I’m talking about a place officially named Idaho, so the first candidates would have to have been married on or after March 3, 1863, when Idaho became a territory.
My candidates are Niels and Mary Christofferson Anderson who were married in Morristown, July 30, 1863. Morristown lasted only a few years and became known as Soda Springs.
The year before, 15-year-old Mary Christofferson had been struck in the face by a cannonball, the beginning shot fired in what would be known as the Morrisite War, that took place at Kington Fort, Utah. Joseph Morris and his followers were holed up there waiting for the Second Coming when a group called the Mormon Militia came to demand the release of a prisoner they were holding.

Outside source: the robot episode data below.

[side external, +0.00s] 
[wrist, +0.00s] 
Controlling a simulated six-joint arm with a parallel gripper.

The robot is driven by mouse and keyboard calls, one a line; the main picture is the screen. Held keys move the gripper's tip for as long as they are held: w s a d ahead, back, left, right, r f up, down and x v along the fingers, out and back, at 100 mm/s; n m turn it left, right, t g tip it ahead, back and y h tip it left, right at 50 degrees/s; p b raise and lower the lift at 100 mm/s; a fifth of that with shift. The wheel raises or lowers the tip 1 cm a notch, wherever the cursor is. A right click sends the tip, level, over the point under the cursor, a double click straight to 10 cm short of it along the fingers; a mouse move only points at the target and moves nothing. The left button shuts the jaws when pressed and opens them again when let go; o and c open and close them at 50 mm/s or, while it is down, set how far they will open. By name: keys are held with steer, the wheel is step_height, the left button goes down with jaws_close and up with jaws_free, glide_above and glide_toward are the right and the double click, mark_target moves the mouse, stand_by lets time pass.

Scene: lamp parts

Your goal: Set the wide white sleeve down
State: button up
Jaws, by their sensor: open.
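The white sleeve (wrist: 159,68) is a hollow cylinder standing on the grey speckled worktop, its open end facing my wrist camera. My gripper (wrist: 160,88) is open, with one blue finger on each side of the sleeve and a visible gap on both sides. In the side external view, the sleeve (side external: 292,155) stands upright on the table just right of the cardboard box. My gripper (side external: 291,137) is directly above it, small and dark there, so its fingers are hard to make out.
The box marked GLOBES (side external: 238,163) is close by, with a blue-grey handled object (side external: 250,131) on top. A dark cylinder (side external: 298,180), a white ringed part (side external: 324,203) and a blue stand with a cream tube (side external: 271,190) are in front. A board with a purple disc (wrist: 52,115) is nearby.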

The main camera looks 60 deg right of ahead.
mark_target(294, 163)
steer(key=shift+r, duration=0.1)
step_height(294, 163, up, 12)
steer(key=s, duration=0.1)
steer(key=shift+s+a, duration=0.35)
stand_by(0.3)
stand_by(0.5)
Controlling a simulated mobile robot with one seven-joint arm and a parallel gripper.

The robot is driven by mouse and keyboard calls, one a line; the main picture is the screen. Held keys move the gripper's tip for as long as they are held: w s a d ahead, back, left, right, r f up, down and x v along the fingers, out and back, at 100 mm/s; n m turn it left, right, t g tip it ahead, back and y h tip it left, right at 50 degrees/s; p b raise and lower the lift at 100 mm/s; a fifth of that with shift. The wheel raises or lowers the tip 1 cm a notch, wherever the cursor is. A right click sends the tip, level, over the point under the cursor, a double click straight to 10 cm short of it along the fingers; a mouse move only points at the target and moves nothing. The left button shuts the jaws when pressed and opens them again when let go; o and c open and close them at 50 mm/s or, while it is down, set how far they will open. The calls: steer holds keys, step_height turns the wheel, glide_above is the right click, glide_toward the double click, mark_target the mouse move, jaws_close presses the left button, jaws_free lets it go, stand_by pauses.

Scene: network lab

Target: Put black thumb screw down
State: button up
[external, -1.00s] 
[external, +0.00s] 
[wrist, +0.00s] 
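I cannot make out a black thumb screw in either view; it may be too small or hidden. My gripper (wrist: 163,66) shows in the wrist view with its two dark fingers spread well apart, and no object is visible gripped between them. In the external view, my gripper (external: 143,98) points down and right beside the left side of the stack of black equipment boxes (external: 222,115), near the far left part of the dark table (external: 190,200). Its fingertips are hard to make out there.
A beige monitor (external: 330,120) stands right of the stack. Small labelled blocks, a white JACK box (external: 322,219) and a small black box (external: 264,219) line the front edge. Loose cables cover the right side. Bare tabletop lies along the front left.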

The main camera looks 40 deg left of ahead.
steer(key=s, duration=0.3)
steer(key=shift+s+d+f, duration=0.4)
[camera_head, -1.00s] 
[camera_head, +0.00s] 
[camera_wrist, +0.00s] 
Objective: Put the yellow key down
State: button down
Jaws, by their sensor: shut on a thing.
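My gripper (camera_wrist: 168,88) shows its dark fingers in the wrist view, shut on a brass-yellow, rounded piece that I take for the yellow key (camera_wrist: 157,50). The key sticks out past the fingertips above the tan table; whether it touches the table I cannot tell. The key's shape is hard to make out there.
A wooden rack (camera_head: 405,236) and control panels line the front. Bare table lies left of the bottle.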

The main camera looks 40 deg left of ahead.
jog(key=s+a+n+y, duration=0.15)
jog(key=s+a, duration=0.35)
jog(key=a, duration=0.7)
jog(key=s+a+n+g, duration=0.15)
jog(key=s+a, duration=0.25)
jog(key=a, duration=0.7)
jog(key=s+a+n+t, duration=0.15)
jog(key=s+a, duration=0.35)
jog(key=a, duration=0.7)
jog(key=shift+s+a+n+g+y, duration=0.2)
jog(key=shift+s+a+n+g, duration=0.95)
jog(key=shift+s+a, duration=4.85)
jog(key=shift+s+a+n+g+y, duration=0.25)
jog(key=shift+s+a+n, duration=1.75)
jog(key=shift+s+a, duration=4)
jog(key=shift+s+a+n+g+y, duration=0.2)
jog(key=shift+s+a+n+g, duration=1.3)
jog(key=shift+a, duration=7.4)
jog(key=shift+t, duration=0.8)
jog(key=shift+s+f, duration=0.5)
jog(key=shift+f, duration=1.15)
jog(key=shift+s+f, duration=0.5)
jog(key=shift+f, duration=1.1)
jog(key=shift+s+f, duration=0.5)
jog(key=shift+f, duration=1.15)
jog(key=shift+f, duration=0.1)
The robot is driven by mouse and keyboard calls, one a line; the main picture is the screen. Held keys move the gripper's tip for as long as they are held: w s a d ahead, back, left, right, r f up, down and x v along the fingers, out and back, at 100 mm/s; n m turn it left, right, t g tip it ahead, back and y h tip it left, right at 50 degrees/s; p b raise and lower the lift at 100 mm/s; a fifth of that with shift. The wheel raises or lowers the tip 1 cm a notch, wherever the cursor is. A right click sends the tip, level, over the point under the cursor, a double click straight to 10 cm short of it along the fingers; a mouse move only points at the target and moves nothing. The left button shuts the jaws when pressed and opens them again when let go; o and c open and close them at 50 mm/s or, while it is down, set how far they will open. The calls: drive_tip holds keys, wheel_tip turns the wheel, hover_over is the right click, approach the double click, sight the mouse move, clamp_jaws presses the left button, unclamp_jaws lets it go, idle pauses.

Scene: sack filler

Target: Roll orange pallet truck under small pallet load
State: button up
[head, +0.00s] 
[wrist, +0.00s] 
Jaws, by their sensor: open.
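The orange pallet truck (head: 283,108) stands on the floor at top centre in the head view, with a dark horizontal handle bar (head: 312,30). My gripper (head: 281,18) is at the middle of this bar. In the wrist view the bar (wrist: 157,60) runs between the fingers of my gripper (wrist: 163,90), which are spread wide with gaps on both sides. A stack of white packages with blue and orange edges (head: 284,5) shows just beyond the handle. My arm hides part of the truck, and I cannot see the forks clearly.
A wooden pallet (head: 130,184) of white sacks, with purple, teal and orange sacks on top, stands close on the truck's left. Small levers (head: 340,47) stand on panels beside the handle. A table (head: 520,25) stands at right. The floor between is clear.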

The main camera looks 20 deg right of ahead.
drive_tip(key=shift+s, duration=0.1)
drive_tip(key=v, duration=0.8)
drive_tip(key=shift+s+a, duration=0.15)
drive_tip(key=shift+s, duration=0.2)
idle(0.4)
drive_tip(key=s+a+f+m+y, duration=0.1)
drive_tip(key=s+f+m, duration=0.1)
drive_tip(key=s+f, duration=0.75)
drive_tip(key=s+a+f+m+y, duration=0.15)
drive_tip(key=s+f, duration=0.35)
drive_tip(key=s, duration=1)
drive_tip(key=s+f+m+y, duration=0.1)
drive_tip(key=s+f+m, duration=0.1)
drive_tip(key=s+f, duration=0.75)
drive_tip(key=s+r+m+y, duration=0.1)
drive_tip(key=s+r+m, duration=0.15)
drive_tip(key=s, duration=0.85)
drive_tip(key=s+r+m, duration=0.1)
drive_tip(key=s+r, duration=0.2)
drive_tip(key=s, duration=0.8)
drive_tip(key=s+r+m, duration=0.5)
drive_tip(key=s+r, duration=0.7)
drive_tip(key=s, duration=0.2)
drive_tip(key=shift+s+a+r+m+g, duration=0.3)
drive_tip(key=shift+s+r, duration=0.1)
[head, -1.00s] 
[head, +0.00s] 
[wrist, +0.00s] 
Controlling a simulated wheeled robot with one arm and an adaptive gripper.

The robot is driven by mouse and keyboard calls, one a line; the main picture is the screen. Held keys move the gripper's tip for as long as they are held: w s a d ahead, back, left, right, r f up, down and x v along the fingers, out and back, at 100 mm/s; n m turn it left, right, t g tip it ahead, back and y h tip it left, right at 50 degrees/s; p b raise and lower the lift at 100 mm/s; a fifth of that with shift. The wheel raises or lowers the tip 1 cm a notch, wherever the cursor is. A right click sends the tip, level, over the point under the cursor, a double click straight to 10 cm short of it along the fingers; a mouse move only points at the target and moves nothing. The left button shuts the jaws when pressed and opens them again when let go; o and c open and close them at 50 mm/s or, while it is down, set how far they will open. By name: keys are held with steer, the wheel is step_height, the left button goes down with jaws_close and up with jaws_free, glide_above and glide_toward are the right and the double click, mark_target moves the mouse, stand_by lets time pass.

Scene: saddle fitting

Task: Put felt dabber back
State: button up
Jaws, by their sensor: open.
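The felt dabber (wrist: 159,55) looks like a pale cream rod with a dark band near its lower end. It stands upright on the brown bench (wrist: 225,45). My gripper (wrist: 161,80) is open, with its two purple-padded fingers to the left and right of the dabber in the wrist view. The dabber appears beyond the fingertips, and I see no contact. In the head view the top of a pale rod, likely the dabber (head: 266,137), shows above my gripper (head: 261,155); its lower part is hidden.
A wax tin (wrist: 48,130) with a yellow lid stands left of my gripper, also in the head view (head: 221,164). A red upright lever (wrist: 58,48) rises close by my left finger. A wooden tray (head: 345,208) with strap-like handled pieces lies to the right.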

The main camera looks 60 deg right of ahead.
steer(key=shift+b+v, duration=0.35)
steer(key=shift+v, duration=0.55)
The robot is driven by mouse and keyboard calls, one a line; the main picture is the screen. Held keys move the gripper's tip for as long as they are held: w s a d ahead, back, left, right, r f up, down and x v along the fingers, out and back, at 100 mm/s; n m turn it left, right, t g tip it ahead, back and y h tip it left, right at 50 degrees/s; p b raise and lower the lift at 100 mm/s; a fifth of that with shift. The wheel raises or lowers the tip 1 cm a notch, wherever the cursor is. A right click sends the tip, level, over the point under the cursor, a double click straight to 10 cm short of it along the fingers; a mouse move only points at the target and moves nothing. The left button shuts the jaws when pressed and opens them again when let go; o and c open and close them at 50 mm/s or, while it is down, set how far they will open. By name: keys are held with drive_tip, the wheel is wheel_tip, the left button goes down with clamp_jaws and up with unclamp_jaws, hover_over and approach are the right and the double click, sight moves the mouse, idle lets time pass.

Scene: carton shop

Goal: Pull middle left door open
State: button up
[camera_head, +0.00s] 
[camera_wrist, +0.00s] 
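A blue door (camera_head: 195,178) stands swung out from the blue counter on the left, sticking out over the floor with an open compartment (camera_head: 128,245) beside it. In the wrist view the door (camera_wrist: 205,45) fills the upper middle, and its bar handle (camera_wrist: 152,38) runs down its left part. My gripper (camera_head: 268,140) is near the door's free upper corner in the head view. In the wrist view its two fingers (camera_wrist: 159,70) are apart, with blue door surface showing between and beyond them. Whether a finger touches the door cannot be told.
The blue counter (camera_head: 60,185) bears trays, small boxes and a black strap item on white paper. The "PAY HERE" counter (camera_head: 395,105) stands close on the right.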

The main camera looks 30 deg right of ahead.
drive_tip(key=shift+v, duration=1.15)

Morris had formed the breakaway Church of the Newborn when Brigham Young refused to acknowledge the prophecies of Morris.
In the siege that followed several Morrisites were killed, including their leader. About half of the followers of Morris were escorted into the newly formed Idaho Territory in May, 1863, where they founded Morristown.
Mary Anderson did not let her disfigurement—her jaw was shot off—ruin her life. She and Niels raised a thriving family. Many of their descendants live in Idaho today.
This was the shortest possible telling of the story of the Morrisite War. I give a one-hour presentation about the war to interested groups. You can also watch my YouTube video about it. The best book available on the subject is Joseph Morris: and the Saga of the Morrisites Revisited, by C. Leroy Anderson.
So, do you know of another non-native couple who were married in Idaho earlier?